▶ EXERCISE BRIEF: Every line must be returned precisely as it is written.

▶ STORED DATA:
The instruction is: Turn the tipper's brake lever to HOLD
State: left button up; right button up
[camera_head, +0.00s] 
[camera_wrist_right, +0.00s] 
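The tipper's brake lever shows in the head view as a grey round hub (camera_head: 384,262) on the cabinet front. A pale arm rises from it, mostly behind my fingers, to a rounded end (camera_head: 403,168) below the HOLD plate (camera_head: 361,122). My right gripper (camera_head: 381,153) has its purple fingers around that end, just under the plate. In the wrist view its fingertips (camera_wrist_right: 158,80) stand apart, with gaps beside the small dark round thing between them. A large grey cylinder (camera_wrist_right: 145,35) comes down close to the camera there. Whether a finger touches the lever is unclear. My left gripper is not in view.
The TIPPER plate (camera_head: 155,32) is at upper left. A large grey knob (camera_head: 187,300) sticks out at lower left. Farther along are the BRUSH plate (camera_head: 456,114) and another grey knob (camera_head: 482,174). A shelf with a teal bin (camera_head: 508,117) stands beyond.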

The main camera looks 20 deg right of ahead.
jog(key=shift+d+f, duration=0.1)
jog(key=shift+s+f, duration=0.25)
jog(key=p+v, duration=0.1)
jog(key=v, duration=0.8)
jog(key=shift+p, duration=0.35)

▶ SOLUTION FOR THIS PROBLEM:
The instruction is: Turn the tipper's brake lever to HOLD
State: left button up; right button up
[camera_head, +0.00s] 
[camera_wrist_right, +0.00s] 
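The tipper's brake lever shows in the head view as a grey round hub (camera_head: 384,262) on the cabinet front. A pale arm rises from it, mostly behind my fingers, to a rounded end (camera_head: 403,168) below the HOLD plate (camera_head: 361,122). My right gripper (camera_head: 381,153) has its purple fingers around that end, just under the plate. In the wrist view its fingertips (camera_wrist_right: 158,80) stand apart, with gaps beside the small dark round thing between them. A large grey cylinder (camera_wrist_right: 145,35) comes down close to the camera there. Whether a finger touches the lever is unclear. My left gripper is not in view.
The TIPPER plate (camera_head: 155,32) is at upper left. A large grey knob (camera_head: 187,300) sticks out at lower left. Farther along are the BRUSH plate (camera_head: 456,114) and another grey knob (camera_head: 482,174). A shelf with a teal bin (camera_head: 508,117) stands beyond.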

The main camera looks 20 deg right of ahead.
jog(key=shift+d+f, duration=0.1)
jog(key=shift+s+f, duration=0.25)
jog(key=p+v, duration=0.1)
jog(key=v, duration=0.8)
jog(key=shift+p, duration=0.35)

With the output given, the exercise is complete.